Bankruptcy - Posted by cheryl

Posted by cheryl on June 14, 2005 at 13:24:47:

Thank you for responding to my post. Now, not only will I not get sick but I think I can even eat now…LOL

Bankruptcy - Posted by cheryl

Posted by cheryl on June 14, 2005 at 06:55:27:

I took a house subject to about three years ago. I recieved a call from the seller informing me that he is filing bankruptcy. He has not filed as of yet. I have the house on the market and and now a contract and the property is due to close in two weeks. I have totally renovated this property and have a good amount of equity. How will this effect me if he does file bankruptcy. Can that house which is not his homestead be excluded since it was deeded to me three years ago and I have been the one making payments. Any advice would be greatly appreciated

No Impact on you - Posted by JT-IN

Posted by JT-IN on June 14, 2005 at 12:50:22:


The fact that it was 3 years since you bought this house, the Bk will have NO effect upon you. If your purchase was 3 months ago, different story.

You simply keep servicing the debt in tne mean time until you close. If you do receive anything from the Bk Trustee on this transaction, you simply send them notice, along with some form of proof that the conveyance was 3 years prior. The fact that the debt remains secured by that property in the form of a mtg, and that mtg is still in the prior owners name, is a non-starter for you or the Bk Trustee.
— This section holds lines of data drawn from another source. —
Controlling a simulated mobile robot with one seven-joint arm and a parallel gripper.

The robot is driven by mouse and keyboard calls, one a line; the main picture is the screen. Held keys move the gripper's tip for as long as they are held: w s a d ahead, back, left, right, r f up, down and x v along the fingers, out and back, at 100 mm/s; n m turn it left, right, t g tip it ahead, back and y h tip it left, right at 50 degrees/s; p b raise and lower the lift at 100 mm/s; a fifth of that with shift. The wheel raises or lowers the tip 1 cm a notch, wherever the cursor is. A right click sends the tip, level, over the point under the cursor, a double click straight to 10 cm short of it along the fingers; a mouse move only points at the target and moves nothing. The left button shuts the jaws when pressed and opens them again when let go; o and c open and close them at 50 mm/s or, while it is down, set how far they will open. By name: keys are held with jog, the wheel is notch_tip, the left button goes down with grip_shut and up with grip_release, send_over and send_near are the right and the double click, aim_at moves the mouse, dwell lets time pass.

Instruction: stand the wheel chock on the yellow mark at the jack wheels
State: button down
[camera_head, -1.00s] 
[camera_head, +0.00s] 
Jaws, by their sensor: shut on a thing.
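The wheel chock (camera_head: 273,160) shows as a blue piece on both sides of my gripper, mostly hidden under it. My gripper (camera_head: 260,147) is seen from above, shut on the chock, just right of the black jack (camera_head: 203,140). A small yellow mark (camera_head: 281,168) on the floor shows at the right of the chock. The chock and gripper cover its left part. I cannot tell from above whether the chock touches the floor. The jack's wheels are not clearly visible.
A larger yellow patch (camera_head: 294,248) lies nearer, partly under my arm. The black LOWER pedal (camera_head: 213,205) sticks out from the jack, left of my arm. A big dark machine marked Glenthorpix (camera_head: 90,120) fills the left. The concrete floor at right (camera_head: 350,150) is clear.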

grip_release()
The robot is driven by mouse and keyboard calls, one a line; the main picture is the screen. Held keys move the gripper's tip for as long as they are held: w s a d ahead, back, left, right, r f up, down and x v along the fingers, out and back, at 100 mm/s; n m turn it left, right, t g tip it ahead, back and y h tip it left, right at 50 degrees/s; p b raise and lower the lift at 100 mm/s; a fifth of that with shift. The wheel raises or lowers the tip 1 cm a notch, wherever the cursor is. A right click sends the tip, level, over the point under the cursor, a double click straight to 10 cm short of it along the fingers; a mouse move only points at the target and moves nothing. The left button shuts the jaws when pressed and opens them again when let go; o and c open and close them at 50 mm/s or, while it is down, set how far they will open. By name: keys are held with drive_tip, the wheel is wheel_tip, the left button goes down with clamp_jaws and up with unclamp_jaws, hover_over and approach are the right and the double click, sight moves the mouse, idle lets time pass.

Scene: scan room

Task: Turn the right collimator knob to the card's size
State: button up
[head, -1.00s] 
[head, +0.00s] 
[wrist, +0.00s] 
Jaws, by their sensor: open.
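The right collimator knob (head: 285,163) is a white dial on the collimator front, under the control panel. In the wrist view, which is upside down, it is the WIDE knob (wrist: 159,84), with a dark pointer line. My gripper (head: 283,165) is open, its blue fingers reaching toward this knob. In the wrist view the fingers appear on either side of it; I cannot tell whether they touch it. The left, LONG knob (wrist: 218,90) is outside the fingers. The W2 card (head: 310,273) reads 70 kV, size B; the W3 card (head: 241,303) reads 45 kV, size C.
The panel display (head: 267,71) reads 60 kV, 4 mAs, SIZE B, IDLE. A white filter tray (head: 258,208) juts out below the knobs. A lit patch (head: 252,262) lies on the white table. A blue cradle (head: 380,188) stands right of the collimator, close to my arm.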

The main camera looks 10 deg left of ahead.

Monitor your incoming mail for any notice, but you shouldn’t have any problems here that are relevant, due to the Bk…

Just the way that I view things…


Re: Bankruptcy - Posted by Chris

Posted by Chris on June 14, 2005 at 12:50:06:

I don’t think you have anything to worry about regarding his bankruptcy, except maybe with the existing mortgage company. The house doesn’t belong to him, it belongs to you so it won’t be included in HIS bankruptcy. His filing bankruptcy will alert the mortgage company to the fact that he no longer owns the house against which the mortgage is secured and they will likely call the mortgage due. This requires you, as the existing owner of the property, to pay the mortgage in full. That shouldn’t be a problem since you’re closing on the house in 2 weeks.
I’ve never been in your situation, but from my experience, that is what I know to be true.
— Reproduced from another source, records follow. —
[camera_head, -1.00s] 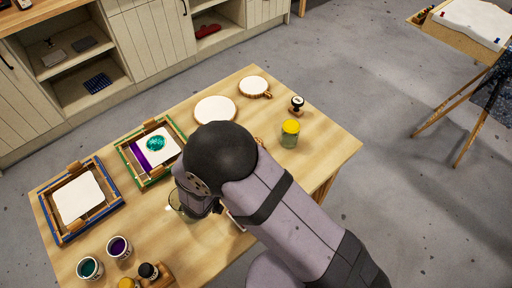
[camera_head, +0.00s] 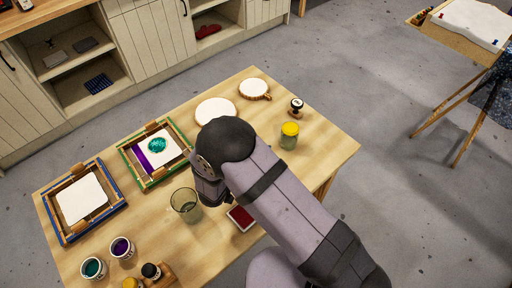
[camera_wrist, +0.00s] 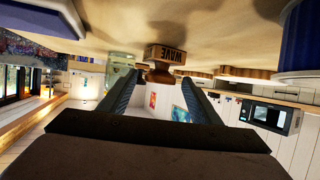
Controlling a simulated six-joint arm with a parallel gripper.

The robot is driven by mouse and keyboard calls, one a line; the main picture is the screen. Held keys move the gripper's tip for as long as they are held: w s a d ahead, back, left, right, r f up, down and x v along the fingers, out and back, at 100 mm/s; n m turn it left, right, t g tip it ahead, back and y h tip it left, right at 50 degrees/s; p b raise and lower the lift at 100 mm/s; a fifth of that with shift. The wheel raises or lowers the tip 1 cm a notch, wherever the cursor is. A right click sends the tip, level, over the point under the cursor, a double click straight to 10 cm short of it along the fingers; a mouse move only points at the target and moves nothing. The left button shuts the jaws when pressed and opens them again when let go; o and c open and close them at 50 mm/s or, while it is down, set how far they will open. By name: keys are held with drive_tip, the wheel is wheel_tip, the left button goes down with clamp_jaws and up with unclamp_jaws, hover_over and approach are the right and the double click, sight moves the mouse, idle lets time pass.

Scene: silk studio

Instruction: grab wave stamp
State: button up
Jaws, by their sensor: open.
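The wave stamp (camera_wrist: 166,54), a wooden block with "WAVE" on its side, is in the upper middle of the wrist view, which is upside down. Its rounded brown knob points toward the gap between my fingers. My gripper (camera_wrist: 160,84) is open, one finger on each side of the picture's middle, with the stamp beyond the tips and nothing held. In the head view my wrist (camera_head: 208,186) is above the table, right of an empty glass. My arm appears to hide the wave stamp there.
The glass (camera_head: 185,205) and a red ink pad (camera_head: 240,217) are close to my wrist. A yellow-lidded jar (camera_head: 289,136) and a black-handled stamp (camera_head: 297,106) stand at the right. Framed screens (camera_head: 152,150) and paint cups (camera_head: 122,248) occupy the left side.

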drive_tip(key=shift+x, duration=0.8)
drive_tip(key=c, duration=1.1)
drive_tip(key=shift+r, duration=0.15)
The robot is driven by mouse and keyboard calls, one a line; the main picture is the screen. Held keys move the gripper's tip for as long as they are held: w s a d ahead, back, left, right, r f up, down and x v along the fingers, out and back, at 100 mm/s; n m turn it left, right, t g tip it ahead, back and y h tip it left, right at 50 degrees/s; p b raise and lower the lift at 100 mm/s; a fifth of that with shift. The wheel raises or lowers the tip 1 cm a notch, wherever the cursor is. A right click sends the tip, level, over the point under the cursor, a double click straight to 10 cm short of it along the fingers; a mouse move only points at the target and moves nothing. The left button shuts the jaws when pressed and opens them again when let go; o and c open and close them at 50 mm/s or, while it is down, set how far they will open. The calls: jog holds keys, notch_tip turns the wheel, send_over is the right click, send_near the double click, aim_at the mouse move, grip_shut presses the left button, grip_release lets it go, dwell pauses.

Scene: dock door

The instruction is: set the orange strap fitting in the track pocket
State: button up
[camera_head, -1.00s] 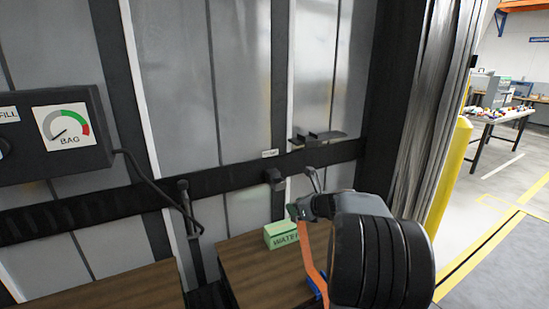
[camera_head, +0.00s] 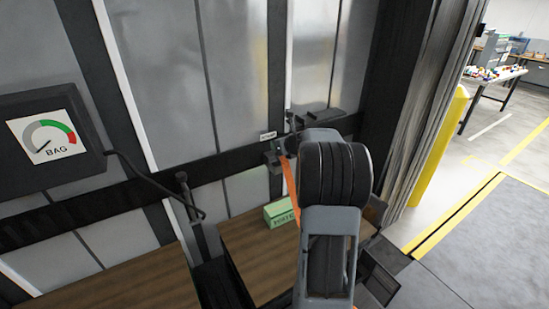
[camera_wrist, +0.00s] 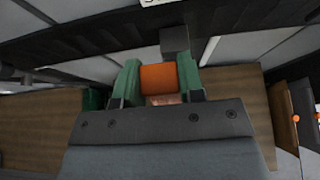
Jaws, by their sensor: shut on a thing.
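The orange strap fitting (camera_wrist: 159,79) sits between the two green fingers of my gripper (camera_wrist: 160,82) in the wrist view, and the gripper is shut on it. In the head view the orange strap (camera_head: 289,182) hangs down beside my arm; the fitting and fingertips are mostly hidden there. A dark track (camera_head: 225,166) runs across the wall, with a small dark block (camera_head: 272,160) on it below a white label. In the wrist view a grey block (camera_wrist: 174,40) lies just beyond the fitting. I cannot tell whether they touch, and the pocket opening is not visible.
A green box (camera_head: 278,213) stands on the wooden surface (camera_head: 248,250) below the track. A dark bracket (camera_head: 328,117) sits right of the label. A gauge panel (camera_head: 45,140) with a cable is at left. A yellow post (camera_head: 440,145) and open floor are at right.

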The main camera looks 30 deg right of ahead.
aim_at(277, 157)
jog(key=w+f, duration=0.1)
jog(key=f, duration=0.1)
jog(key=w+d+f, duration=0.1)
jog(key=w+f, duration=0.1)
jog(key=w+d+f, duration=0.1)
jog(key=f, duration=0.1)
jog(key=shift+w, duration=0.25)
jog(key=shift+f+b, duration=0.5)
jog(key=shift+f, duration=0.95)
Re: No Impact on you - Posted by cheryl

Posted by cheryl on June 14, 2005 at 13:01:47:

Thank you. I’m not feeling so sick anymore. LOL

Re: Bankruptcy - Posted by cheryl

Posted by cheryl on June 14, 2005 at 13:00:10:

Thank you…I hope that is the case. Someone told me that the judge could possibly set the deed aside being there is alot of equity in the property. I’m not sure if they can do anything if we close and then he files? Thank you for your input. Wish me luck

Re: Bankruptcy - Posted by JT-IN

Posted by JT-IN on June 14, 2005 at 12:57:13:


The debt upon the RE will be listed as part of the Bk filing. If he didn’t list it then the seller would continue to be responsible for any unpaid debt. To “not” list the debt would be a terrible move on the part of the seller, and I’m sure his Bk Atty will insist on listing the debt. In fact, for the Atty to suggest the Debtor to do otherwise, would rise to the level of malpractice…
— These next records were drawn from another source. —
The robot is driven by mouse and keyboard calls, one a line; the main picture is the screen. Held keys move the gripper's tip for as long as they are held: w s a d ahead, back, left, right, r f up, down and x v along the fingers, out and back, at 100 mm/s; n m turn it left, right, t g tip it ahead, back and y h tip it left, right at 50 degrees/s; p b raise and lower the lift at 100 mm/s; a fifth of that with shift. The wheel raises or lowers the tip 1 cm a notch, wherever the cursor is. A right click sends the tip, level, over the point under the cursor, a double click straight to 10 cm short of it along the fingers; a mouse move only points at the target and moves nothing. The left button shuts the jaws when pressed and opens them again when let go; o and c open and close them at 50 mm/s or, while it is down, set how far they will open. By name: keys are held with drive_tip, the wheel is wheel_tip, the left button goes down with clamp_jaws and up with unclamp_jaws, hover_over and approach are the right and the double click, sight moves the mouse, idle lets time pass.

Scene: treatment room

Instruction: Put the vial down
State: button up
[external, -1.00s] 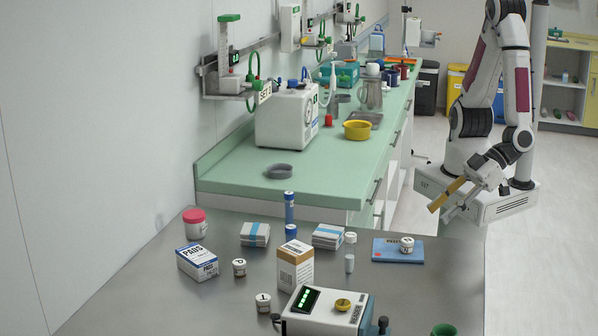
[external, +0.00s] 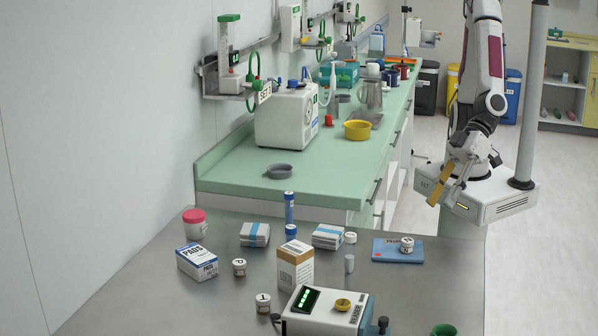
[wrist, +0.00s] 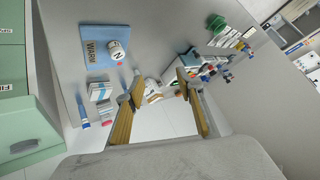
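A small pale cylinder (external: 349,263), which may be the vial, stands on the grey table between the carton and the blue mat in the external view. A white-capped item (external: 350,238) shows just behind it. I cannot tell whether the two are connected. My gripper (external: 442,194) is beyond the table's far right edge, near my base, well away from the cylinder. In the wrist view, my gripper's yellow fingers (wrist: 158,86) are spread wide, with nothing visibly held. Small items on the table show between and beyond the fingertips, too small to name surely.
The blue mat (external: 380,254) bears a white jar (external: 407,245). A carton (external: 295,268), blue-banded packs (external: 328,236), a pads box (external: 196,262) and a device (external: 325,316) stand around. The green counter (external: 240,178) lies behind.

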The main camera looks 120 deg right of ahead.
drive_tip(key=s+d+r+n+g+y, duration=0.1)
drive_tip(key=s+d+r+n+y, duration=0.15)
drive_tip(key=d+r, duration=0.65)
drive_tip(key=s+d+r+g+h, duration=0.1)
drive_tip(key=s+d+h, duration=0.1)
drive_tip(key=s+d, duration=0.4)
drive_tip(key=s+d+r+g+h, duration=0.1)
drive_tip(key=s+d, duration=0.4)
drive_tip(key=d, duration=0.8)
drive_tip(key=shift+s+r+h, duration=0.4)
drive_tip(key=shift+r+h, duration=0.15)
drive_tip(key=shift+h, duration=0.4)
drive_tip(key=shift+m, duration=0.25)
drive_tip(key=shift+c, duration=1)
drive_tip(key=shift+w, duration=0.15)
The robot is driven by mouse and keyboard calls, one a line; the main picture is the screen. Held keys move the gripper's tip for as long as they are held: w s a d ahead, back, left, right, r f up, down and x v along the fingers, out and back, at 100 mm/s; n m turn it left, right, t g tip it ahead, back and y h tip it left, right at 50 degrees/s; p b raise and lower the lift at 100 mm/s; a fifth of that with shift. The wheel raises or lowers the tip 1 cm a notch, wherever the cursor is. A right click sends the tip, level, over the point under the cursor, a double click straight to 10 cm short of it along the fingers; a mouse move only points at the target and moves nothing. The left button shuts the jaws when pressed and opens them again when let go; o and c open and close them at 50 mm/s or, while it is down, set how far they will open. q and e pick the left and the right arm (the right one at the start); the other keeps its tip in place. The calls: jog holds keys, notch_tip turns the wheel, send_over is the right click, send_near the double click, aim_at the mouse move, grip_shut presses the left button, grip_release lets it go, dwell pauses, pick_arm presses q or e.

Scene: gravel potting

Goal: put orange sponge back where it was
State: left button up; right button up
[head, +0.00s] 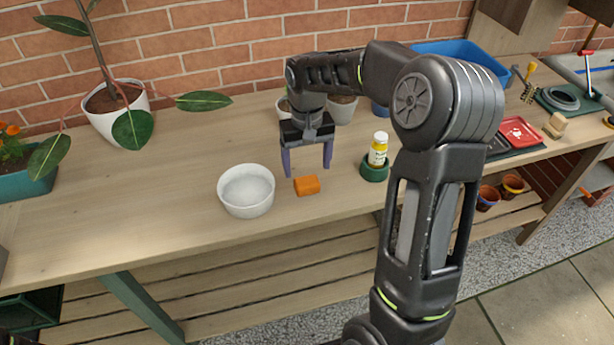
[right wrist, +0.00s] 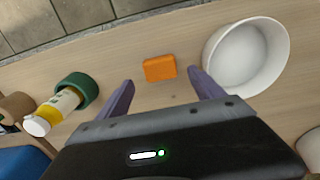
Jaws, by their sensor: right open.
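The orange sponge (head: 306,186) lies on the wooden bench, just right of a white bowl (head: 246,190). My right gripper (head: 308,172) is open and empty above the bench, its purple fingers pointing down behind the sponge. In the right wrist view the sponge (right wrist: 159,68) lies ahead of the gap between the open fingertips (right wrist: 161,92), apart from them. The bowl (right wrist: 247,55) is close to one finger there. My left gripper is not in view.
A yellow-labelled bottle (head: 378,150) stands in a green pot (head: 374,170) right of my right gripper. Small pots stand behind it. A potted plant (head: 118,112) is at the back left. A blue bin (head: 455,58) and red tray (head: 518,133) are at the right. The bench left of the bowl is clear.

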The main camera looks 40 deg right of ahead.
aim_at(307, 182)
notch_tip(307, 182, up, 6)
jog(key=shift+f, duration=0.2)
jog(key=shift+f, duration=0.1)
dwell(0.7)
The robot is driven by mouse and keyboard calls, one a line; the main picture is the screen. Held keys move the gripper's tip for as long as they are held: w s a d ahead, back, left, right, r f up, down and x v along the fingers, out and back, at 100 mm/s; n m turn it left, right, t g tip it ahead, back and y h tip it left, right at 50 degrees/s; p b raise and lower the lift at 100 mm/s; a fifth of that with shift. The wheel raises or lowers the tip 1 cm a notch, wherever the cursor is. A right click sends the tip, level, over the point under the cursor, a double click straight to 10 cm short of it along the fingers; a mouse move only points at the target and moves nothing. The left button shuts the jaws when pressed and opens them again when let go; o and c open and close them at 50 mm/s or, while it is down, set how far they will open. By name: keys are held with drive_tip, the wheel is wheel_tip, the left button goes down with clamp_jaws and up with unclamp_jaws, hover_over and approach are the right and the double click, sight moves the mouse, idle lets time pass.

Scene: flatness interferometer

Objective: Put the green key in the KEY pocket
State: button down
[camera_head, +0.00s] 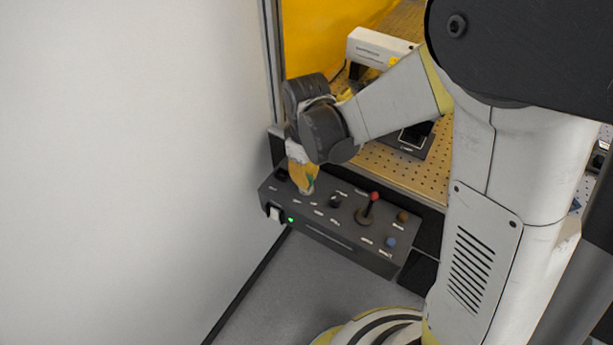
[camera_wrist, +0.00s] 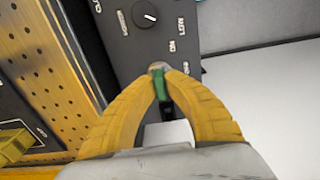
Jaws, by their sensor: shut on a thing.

Since the Seller does not now own the house, the house will NOT be listed as an asset in the BK filing. So just the debt is listed, not the asset. If the loan is current with the lender, they will cause no problem for the new owner who purchased it subject to. (99 out of 100 times, anyway). The only action that they could take would be to accelerate the loan, due to violating the DOS clause… which is totally a seperate function than the BK.


Look-Back Period in BK - Posted by JT-IN

Posted by JT-IN on June 14, 2005 at 13:11:40:


The set aside that you refer to relates to the selling of an asset at less than FMV… an in doing so this disadvantages some of the creditors, in favor of the one who ended up with more equity… In this case it would be you, the buyer.

Usually this is done to transfer property and equity to someone in the sellers inner circle; (friend, relative, etc.), thereby not really giving up the equity at all. Again, this doesn’t sound as if it is your situation, since it sounds like yours was an arms length transaction.

However, even if a transfer is being looked at, usually the lookback period is 120 days from any property transfer to an arms length party, and up to 1 year if it is an inside transaction to a favored party. If the transaction is to be set aside, it is done so a fraudulent conveyance.

Your circumstances do not meet the above test of time or situation, so you should absolutely nothing to worry about. The only issue that could occur is when the lender is notified about the BK, they could then piece together that the Debtor is no longer the owner of the property, and invove the DOS clause. Their remedy is to accelerate the debt and foreclose. This would not be part of the Bk filing proceedings, and the Bk Trustee could care less about a DOS clause.